Based on the 2007 novel by Jay Asher, 13 Reasons Why is a TV series that addresses tough and uncomfortable topics like suicide, sexual assault and bullying. The show tells the story of a 17-year-old girl named Hannah Baker who tragically commits suicide at the end of the first season. Leaving behind 13 audio cassette tapes intended for 13 of her classmates, Hannah explains the reasoning behind why she decided to take her life. While the first season of the show is critically lauded for its storytelling and the way it addresses the difficulties of high school, it is also accused of having a dangerous narrative.

13 Reasons Why glorifies the idea that suicide will lead to a popular immortality and is a viable option for people dealing with difficulties in life. In addition, the show discourages teenagers from seeking help from guidance counselors and potentially sends the message to suicidal youth that seeking help from professionals is not effective.The narrative should have included alternative resources that are available for those struggling with issues like Hannah’s.

The show attempts to provide its viewers with reasons to live, but it does so in an unconvincing and ineffective way. In the second season, Hannah’s mother gives main character Clay Jensen a list of 11 reasons why suicide should not have been an option for her daughter. Hannah wrote the list before making the decision to end her life, giving off the message that the 13 reasons why Hannah considered suicide outweighed the 11 reasons that Hannah had to live. The show does a poor job of implementing the idea that life is worth living, and instead glamorizes Hannah’s decision.

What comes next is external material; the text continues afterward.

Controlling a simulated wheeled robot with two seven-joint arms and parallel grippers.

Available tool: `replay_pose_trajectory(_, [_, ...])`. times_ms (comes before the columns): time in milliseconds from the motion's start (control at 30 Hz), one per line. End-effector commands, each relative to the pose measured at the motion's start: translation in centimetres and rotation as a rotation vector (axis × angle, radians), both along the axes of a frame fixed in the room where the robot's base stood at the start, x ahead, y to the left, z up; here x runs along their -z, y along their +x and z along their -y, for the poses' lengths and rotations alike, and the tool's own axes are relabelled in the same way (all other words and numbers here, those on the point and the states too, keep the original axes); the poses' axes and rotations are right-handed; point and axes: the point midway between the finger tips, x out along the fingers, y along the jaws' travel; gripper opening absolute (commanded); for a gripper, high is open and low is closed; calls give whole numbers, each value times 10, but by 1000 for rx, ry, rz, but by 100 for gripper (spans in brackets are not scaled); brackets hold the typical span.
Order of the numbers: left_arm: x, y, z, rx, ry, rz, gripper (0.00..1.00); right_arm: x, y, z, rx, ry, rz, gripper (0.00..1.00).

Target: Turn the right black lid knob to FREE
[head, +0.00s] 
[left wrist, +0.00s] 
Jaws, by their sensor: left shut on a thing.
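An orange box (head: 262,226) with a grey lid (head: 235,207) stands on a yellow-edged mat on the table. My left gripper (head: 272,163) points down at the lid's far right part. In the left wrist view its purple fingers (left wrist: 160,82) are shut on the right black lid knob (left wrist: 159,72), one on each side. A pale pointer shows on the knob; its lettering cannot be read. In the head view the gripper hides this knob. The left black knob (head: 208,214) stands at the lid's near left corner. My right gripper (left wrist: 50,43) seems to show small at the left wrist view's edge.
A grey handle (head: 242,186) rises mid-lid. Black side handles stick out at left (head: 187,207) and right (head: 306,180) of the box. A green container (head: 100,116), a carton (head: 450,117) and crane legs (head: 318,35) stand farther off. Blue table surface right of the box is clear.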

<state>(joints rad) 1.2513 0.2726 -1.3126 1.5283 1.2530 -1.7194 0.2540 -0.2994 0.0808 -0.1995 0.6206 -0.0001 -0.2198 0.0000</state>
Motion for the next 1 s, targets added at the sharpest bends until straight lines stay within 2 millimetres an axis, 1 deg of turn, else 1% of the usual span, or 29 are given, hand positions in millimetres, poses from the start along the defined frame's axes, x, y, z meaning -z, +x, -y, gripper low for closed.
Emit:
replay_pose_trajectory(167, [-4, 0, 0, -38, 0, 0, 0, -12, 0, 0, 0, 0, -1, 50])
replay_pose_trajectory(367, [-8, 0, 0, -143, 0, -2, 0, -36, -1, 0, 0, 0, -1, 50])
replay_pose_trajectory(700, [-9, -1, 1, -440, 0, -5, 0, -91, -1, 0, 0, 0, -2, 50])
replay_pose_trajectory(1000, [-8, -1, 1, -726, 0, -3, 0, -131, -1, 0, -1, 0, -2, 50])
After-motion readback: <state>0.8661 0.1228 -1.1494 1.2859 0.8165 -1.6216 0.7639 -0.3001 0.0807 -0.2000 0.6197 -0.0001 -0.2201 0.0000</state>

The second season of 13 Reasons Why is plotless and stagnant, with very little happening from episode to episode, until the jarring and unsettling season finale. The creepy school nerd Tyler tries to redeem himself by making changes in his life, but is ultimately attacked by the school bullies. The merciless tormentors brutally sodomize Tyler with a broom handle. This scene is much more graphic than the rape scenes in the previous season, leaving the young audience disturbed and traumatized.

The show’s “intention” of bringing more awareness to the sexual abuse of boys seems harmless, but the explicit and graphic nature of the rape scene strips away the objective for real change. The rape is used for shock instead of empathy, and it pushes Tyler into performing destructive acts that alienates himself from the audience’s sympathy.

At the end of season two, Tyler plans on bringing a gun to the school and shooting his peers. By including this in the plot, the show reinforces the idea that school shooters are victims of bullying that are pushed to the breaking point and are looking for an outlet of revenge against their tormentors. It also implies the idea that if students were to reach out to them, they could prevent future shootings. The show reinforces this myth, and premiered one day after a devastating school shooting in Texas, which resulted in the death of 10 people. The show provides excuses for the failure of school systems, government and gun laws.

13 Reasons Why is not interested in guiding its young viewers into having thoughtful and important conversations about these issues. If anything, the writers seem to find these conversations ineffective, which is why they include graphic scenes in order to portray truthful experiences.

The second season of the show has completely shocked viewers and sparked many discussions about whether or not the writers took it too far. Many people find the new season to be an unnecessary continuation of an already problematic first season. The emotional response has been negative and the show’s audience has become extremely vocal on social media expressing their concerns with this TV show.